• WHAT YOU NEED TO DO: Output the data below in full, byte for byte. Nothing may differ.

— Start COLLECTED DATA —

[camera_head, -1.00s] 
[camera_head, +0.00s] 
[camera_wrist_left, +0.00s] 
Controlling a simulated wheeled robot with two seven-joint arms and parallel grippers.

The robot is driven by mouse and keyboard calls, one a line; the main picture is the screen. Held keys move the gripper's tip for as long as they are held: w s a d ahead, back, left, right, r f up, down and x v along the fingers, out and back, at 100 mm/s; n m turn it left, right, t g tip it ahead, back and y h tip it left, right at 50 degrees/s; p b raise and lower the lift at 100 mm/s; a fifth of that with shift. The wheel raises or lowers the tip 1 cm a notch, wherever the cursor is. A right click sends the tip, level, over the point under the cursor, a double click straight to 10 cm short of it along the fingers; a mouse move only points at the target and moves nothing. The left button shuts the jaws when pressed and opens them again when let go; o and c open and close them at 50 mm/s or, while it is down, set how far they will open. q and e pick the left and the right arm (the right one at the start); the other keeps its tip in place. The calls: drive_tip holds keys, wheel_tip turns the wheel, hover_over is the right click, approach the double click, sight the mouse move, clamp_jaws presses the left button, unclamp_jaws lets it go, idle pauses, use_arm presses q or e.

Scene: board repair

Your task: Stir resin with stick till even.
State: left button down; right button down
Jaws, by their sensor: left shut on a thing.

— End COLLECTED DATA —

• RESULT BELOW:
[camera_head, -1.00s] 
[camera_head, +0.00s] 
[camera_wrist_left, +0.00s] 
Controlling a simulated wheeled robot with two seven-joint arms and parallel grippers.

The robot is driven by mouse and keyboard calls, one a line; the main picture is the screen. Held keys move the gripper's tip for as long as they are held: w s a d ahead, back, left, right, r f up, down and x v along the fingers, out and back, at 100 mm/s; n m turn it left, right, t g tip it ahead, back and y h tip it left, right at 50 degrees/s; p b raise and lower the lift at 100 mm/s; a fifth of that with shift. The wheel raises or lowers the tip 1 cm a notch, wherever the cursor is. A right click sends the tip, level, over the point under the cursor, a double click straight to 10 cm short of it along the fingers; a mouse move only points at the target and moves nothing. The left button shuts the jaws when pressed and opens them again when let go; o and c open and close them at 50 mm/s or, while it is down, set how far they will open. q and e pick the left and the right arm (the right one at the start); the other keeps its tip in place. The calls: drive_tip holds keys, wheel_tip turns the wheel, hover_over is the right click, approach the double click, sight the mouse move, clamp_jaws presses the left button, unclamp_jaws lets it go, idle pauses, use_arm presses q or e.

Scene: board repair

Your task: Stir resin with stick till even.
State: left button down; right button down
Jaws, by their sensor: left shut on a thing.

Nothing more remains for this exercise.